2. Payment of the annuity shall be due until the termination of the Lutheran Church without a legal successor.
3. The Reformed Church shall regard the compensation for its real property claims based on the Etv. listed in the Appendix of the Agreement to be settled in accordance with subsection (5), § 2 of the Act fulfilled upon execution of the present Agreement.

Art 7

The Government has created the legal possibility for private individuals to dispose of 1% of their progressive personal income tax as of January 1, 1998, to the benefit of a Church of their choice or a separate public fund.
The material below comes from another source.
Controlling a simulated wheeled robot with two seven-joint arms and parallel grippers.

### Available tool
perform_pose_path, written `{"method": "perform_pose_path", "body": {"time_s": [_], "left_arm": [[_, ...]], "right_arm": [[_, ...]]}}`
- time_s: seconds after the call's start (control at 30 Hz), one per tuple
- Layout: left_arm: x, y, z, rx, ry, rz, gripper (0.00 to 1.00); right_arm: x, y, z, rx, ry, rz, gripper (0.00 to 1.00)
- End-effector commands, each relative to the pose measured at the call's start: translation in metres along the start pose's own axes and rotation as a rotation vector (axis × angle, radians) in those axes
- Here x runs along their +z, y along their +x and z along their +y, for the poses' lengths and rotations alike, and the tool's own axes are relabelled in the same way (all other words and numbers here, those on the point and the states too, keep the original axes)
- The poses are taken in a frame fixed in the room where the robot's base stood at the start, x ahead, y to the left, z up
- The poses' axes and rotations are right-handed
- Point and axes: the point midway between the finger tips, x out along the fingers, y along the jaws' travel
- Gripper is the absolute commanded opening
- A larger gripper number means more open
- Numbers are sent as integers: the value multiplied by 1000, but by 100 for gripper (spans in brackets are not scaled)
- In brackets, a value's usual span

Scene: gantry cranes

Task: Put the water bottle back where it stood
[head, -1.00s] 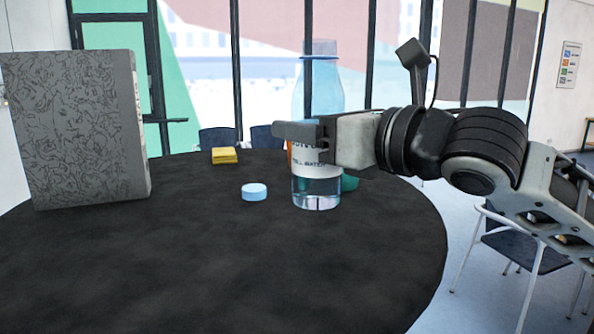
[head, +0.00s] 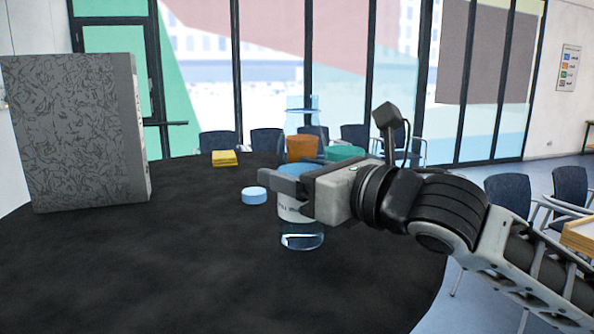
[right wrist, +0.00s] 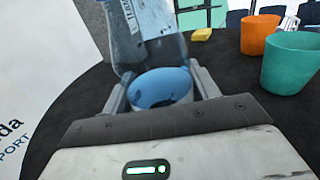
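The water bottle (head: 302,238) is clear and bluish with a white label, and stands roughly upright over the dark table in the head view. My right gripper (head: 300,182) is closed around its middle from the right. In the right wrist view the bottle (right wrist: 150,50) shows between the two fingers of the gripper (right wrist: 160,98). I cannot tell whether its base touches the table. The gripper hides part of the bottle. My left gripper is not in view.
On the black round table (head: 200,270) are a light blue disc (head: 254,195) left of the bottle, a yellow pad (head: 224,158), an orange cup (head: 301,147) and a teal cup (head: 345,153) behind. A large grey box (head: 75,130) stands left. The front of the table is clear.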

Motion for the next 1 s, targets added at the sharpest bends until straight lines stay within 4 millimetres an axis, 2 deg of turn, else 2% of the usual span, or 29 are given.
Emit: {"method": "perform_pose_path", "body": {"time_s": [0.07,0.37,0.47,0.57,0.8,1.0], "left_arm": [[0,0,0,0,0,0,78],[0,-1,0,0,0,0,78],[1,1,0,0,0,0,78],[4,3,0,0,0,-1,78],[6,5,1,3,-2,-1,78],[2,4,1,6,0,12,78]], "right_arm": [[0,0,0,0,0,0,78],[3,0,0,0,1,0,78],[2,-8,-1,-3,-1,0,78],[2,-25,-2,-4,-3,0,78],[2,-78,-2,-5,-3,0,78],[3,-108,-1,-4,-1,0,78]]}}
Until 2002, the Government shall guarantee 0.5% of the progressive personal income tax of the previous year in a way, that if the amount disposed of by the individuals does not reach this amount, the Government shall complete it, and the amount of supplement shall be distributed among the different churches in the proportion of the citizens’ disposal. However, until 2002 the amount guaranteed for the Church, might not be less than HUF 293 million. The Government may further allocate extraordinary subsidy for certain purposes specified by the Church. The church shall submit its claim for subsidy at the competent organ of the Government until August 31 of each year. Without the consent of the Church, Government shall not initiate the narrowing of the scope of benefits favouring the Church, church personalities and church duties, secured in the personal income tax, in corporate taxation and in the value added tax, by the effective legislation.

Art. 8

The Parties hereby state that the amendment or repeal of the Agreement shall only be possible by a written common agreement of the Parties.

Art. 9

The Parties state that the provisions of Article 6, item (2) of present Agreement, concerning the completion of annuity defined above the value of the real properties serving the basis of annuity, shall come into force upon the due amendment of the relevant regulations of Act CXXIV of 1997. The Government undertakes to initiate these amendments at the Parliament of the Republic of Hungary. Other parts of the Agreement shall come into force and may be implemented following the signing of the Agreement.